In your copy, leave out the pictures and repeat the entries below exactly.
:::
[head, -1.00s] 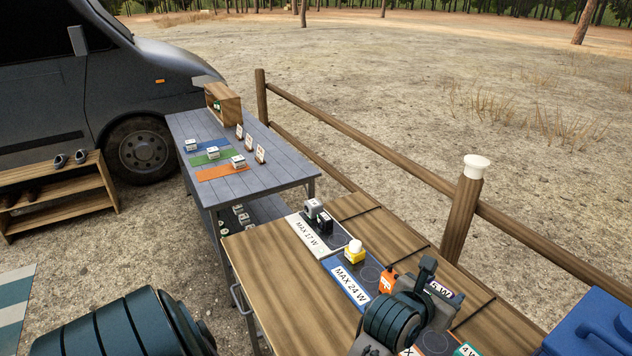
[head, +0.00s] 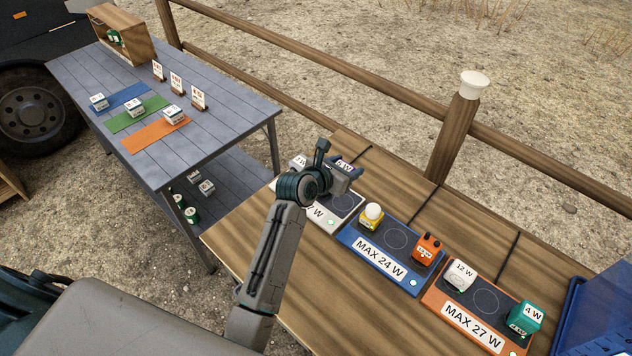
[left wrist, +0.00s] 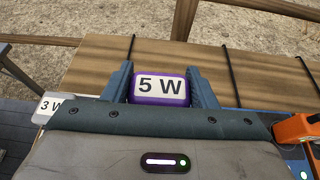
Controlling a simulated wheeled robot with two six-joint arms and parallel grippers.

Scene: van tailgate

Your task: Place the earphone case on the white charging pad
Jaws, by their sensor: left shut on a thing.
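My left gripper (head: 350,172) is shut on a small purple case (left wrist: 160,88) labelled 5 W, which I take for the earphone case. In the left wrist view it sits between the two fingers, label up. In the head view the gripper holds it over the far part of the white charging pad (head: 347,212); I cannot tell the gap beneath. The pad's near right ring is bare. A pale item labelled 3 W (left wrist: 48,106) stands at the pad's left end. My gripper and arm hide part of the pad. My right gripper is not in view.
The blue pad (head: 365,258) holds a yellow item (head: 371,217) and an orange item (head: 427,249). The orange pad (head: 440,292) holds a white 12 W item (head: 460,275) and a green 4 W item (head: 526,317). A fence (head: 452,140) runs behind the bench.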

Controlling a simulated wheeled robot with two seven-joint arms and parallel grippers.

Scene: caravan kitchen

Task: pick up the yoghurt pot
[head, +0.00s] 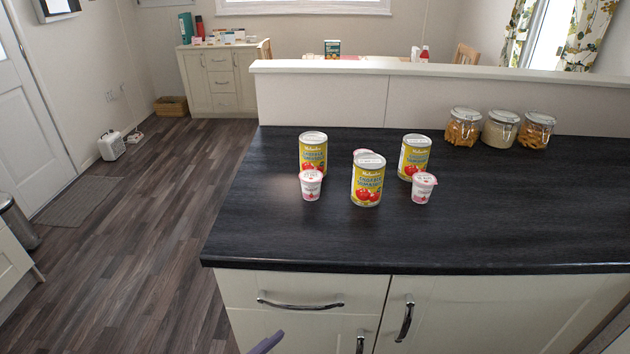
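Small white yoghurt pots with pink markings stand upright on the dark worktop (480,225). One yoghurt pot (311,186) stands in front of the left tomato can (313,147). Another yoghurt pot (423,188) stands in front of the right tomato can (414,153). A pale lid with a pink rim (361,152) shows behind the middle tomato can (367,183); that can hides the rest, so I cannot tell whether it is a third pot. Neither of my grippers can be made out. A purple-grey sliver at the bottom edge is too little to identify.
Three glass jars (501,130) of dry food stand at the back right, by the raised ledge (420,70). The front and right of the worktop are clear. Drawer and door handles (300,304) stick out below the front edge. Open floor (150,220) lies to the left.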

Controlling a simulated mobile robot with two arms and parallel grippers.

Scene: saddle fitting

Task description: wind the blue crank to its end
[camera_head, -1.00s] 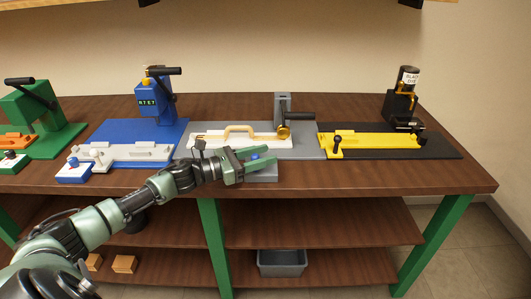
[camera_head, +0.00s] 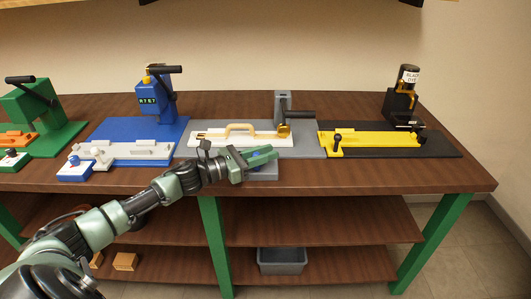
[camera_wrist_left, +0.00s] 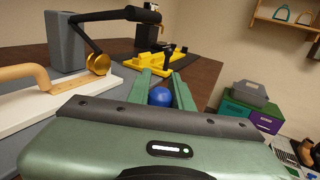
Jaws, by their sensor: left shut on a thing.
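A round blue knob (camera_wrist_left: 160,97) sits between the fingers of my left gripper in the left wrist view. In the head view my left gripper (camera_head: 262,155) is at the front edge of the grey station, above a small grey block (camera_head: 264,173), with its two green fingers closed around the knob. The fingers mostly hide the knob in the head view, and whatever carries it is hidden too. On the blue station stands a blue press (camera_head: 153,102) with a black handle (camera_head: 163,70); my gripper is well to the right of it. My right gripper is not in view.
The grey station has a white bar with a tan handle (camera_head: 240,128) and a black lever (camera_head: 299,114) behind my gripper. A yellow fixture (camera_head: 380,140) on a black board stands to the right. A green station (camera_head: 35,115) is at far left. Bare table front lies right of my gripper.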

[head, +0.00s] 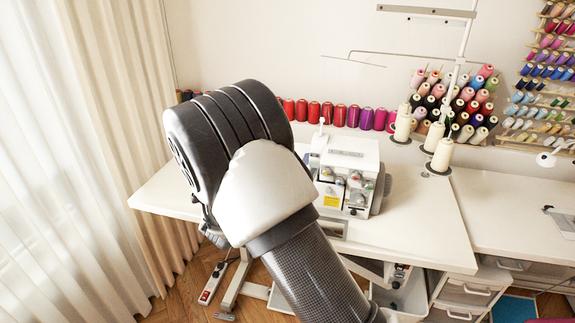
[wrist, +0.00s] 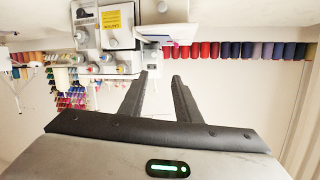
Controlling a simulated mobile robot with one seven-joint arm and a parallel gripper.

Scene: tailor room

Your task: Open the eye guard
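The white overlock sewing machine (head: 350,160) stands on the white table, left of the thread cones. In the wrist view, which looks upside down, its body (wrist: 85,37) fills the upper left, with a yellow label and several dials. A pale plate-like part (wrist: 168,31) sticks out from it to the right; I cannot tell for sure whether this is the eye guard. My gripper (wrist: 160,76) has its two dark fingers apart with nothing between them. The fingertips are close to the machine in the picture but do not visibly touch it. In the head view my arm hides the gripper.
The white table (head: 425,220) is clear right of the machine. Cream thread cones (head: 441,155) on a stand rise behind it. Coloured spools (head: 338,116) line the wall. A curtain (head: 130,120) hangs at left. Drawers (head: 470,290) stand below right.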

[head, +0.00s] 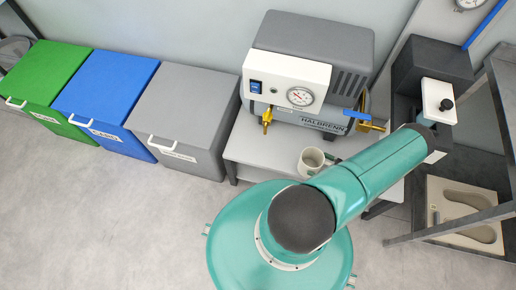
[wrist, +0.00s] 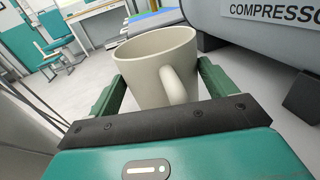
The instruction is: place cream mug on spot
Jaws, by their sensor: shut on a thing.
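The cream mug (wrist: 150,62) is upright between the two green fingers of my gripper (wrist: 160,95) in the wrist view, with its handle toward the wrist camera. My gripper is shut on the mug's sides. In the head view the mug (head: 311,161) shows at the front of the light grey bench (head: 262,152), below the compressor. My arm covers part of the bench there, and my fingers are hard to make out. I cannot tell whether the mug's base touches the bench top. No marked spot can be made out in either view.
The grey compressor (head: 340,60) with brass taps stands at the back of the bench. Green (head: 45,80), blue (head: 105,85) and grey (head: 180,105) lidded bins stand to the left. A dark frame and an insole tray (head: 465,205) are at right. The floor at front left is clear.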

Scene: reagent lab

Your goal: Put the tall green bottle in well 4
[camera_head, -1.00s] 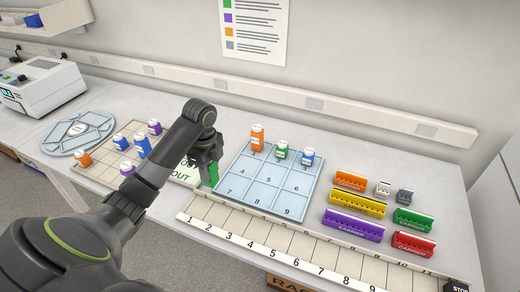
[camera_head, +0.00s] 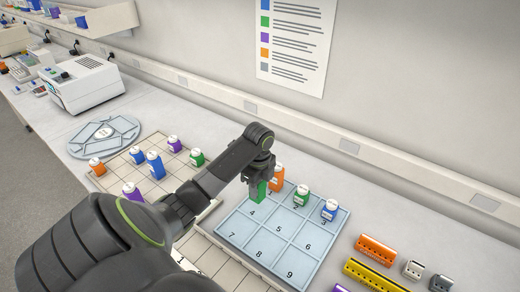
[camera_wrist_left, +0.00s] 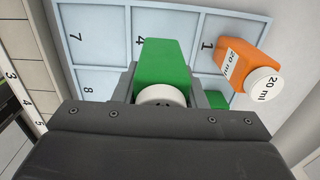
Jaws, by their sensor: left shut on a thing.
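My left gripper (camera_head: 259,172) is shut on the tall green bottle (camera_head: 257,192) and holds it, roughly upright, over the pale blue tray near well 4. The well 4 number (camera_head: 252,212) shows just below the bottle. In the left wrist view the green bottle (camera_wrist_left: 165,62), with a white cap, sits between the fingers (camera_wrist_left: 163,90), and its far end overlaps well 4. I cannot tell whether its base touches the tray. The tray (camera_head: 268,242) has numbered square wells. My right gripper is not in view.
An orange bottle (camera_head: 277,178) in well 1, a green bottle (camera_head: 301,197) in well 2 and a blue bottle (camera_head: 329,210) in well 3 stand along the tray's back row. Wells 5 to 9 look empty. Several bottles stand on a grid (camera_head: 122,178) at left.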

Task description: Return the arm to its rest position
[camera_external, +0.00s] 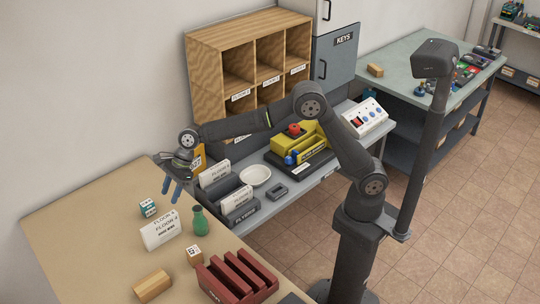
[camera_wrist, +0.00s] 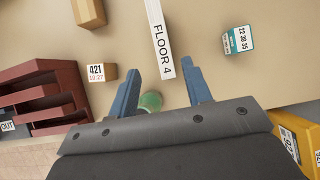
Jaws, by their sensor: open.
:::
■ Answer for the task:
[head, -1.00s] 
[head, +0.00s] 
[left wrist, +0.00s] 
Controlling a simulated wheeled robot with two six-joint arms and parallel grippers.

Scene: van tailgate

Your task: Place the earphone case on the white charging pad
Jaws, by their sensor: left shut on a thing.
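My left gripper (head: 350,172) is shut on a small purple case (left wrist: 160,88) labelled 5 W, which I take for the earphone case. In the left wrist view it sits between the two fingers, label up. In the head view the gripper holds it over the far part of the white charging pad (head: 347,212); I cannot tell the gap beneath. The pad's near right ring is bare. A pale item labelled 3 W (left wrist: 48,106) stands at the pad's left end. My gripper and arm hide part of the pad. My right gripper is not in view.
The blue pad (head: 365,258) holds a yellow item (head: 371,217) and an orange item (head: 427,249). The orange pad (head: 440,292) holds a white 12 W item (head: 460,275) and a green 4 W item (head: 526,317). A fence (head: 452,140) runs behind the bench.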

Controlling a simulated wheeled robot with two seven-joint arms and parallel grippers.

Scene: caravan kitchen

Task: pick up the yoghurt pot
[head, +0.00s] 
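Small white yoghurt pots with pink markings stand upright on the dark worktop (480,225). One yoghurt pot (311,186) stands in front of the left tomato can (313,147). Another yoghurt pot (423,188) stands in front of the right tomato can (414,153). A pale lid with a pink rim (361,152) shows behind the middle tomato can (367,183); that can hides the rest, so I cannot tell whether it is a third pot. Neither of my grippers can be made out. A purple-grey sliver at the bottom edge is too little to identify.
Three glass jars (501,130) of dry food stand at the back right, by the raised ledge (420,70). The front and right of the worktop are clear. Drawer and door handles (300,304) stick out below the front edge. Open floor (150,220) lies to the left.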

Controlling a simulated mobile robot with two arms and parallel grippers.

Scene: saddle fitting

Task description: wind the blue crank to its end
[camera_head, -1.00s] 
[camera_head, +0.00s] 
[camera_wrist_left, +0.00s] 
Jaws, by their sensor: left shut on a thing.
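A round blue knob (camera_wrist_left: 160,97) sits between the fingers of my left gripper in the left wrist view. In the head view my left gripper (camera_head: 262,155) is at the front edge of the grey station, above a small grey block (camera_head: 264,173), with its two green fingers closed around the knob. The fingers mostly hide the knob in the head view, and whatever carries it is hidden too. On the blue station stands a blue press (camera_head: 153,102) with a black handle (camera_head: 163,70); my gripper is well to the right of it. My right gripper is not in view.
The grey station has a white bar with a tan handle (camera_head: 240,128) and a black lever (camera_head: 299,114) behind my gripper. A yellow fixture (camera_head: 380,140) on a black board stands to the right. A green station (camera_head: 35,115) is at far left. Bare table front lies right of my gripper.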

[head, +0.00s] 
[wrist, +0.00s] 
Controlling a simulated mobile robot with one seven-joint arm and a parallel gripper.

Scene: tailor room

Your task: Open the eye guard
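The white overlock sewing machine (head: 350,160) stands on the white table, left of the thread cones. In the wrist view, which looks upside down, its body (wrist: 85,37) fills the upper left, with a yellow label and several dials. A pale plate-like part (wrist: 168,31) sticks out from it to the right; I cannot tell for sure whether this is the eye guard. My gripper (wrist: 160,76) has its two dark fingers apart with nothing between them. The fingertips are close to the machine in the picture but do not visibly touch it. In the head view my arm hides the gripper.
The white table (head: 425,220) is clear right of the machine. Cream thread cones (head: 441,155) on a stand rise behind it. Coloured spools (head: 338,116) line the wall. A curtain (head: 130,120) hangs at left. Drawers (head: 470,290) stand below right.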

[head, +0.00s] 
[wrist, +0.00s] 
The instruction is: place cream mug on spot
Jaws, by their sensor: shut on a thing.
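The cream mug (wrist: 150,62) is upright between the two green fingers of my gripper (wrist: 160,95) in the wrist view, with its handle toward the wrist camera. My gripper is shut on the mug's sides. In the head view the mug (head: 311,161) shows at the front of the light grey bench (head: 262,152), below the compressor. My arm covers part of the bench there, and my fingers are hard to make out. I cannot tell whether the mug's base touches the bench top. No marked spot can be made out in either view.
The grey compressor (head: 340,60) with brass taps stands at the back of the bench. Green (head: 45,80), blue (head: 105,85) and grey (head: 180,105) lidded bins stand to the left. A dark frame and an insole tray (head: 465,205) are at right. The floor at front left is clear.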

Scene: reagent lab

Your goal: Put the tall green bottle in well 4
[camera_head, -1.00s] 
[camera_head, +0.00s] 
[camera_wrist_left, +0.00s] 
Jaws, by their sensor: left shut on a thing.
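My left gripper (camera_head: 259,172) is shut on the tall green bottle (camera_head: 257,192) and holds it, roughly upright, over the pale blue tray near well 4. The well 4 number (camera_head: 252,212) shows just below the bottle. In the left wrist view the green bottle (camera_wrist_left: 165,62), with a white cap, sits between the fingers (camera_wrist_left: 163,90), and its far end overlaps well 4. I cannot tell whether its base touches the tray. The tray (camera_head: 268,242) has numbered square wells. My right gripper is not in view.
An orange bottle (camera_head: 277,178) in well 1, a green bottle (camera_head: 301,197) in well 2 and a blue bottle (camera_head: 329,210) in well 3 stand along the tray's back row. Wells 5 to 9 look empty. Several bottles stand on a grid (camera_head: 122,178) at left.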

Task description: Return the arm to its rest position
[camera_external, +0.00s] 
[camera_wrist, +0.00s] 
Jaws, by their sensor: open.

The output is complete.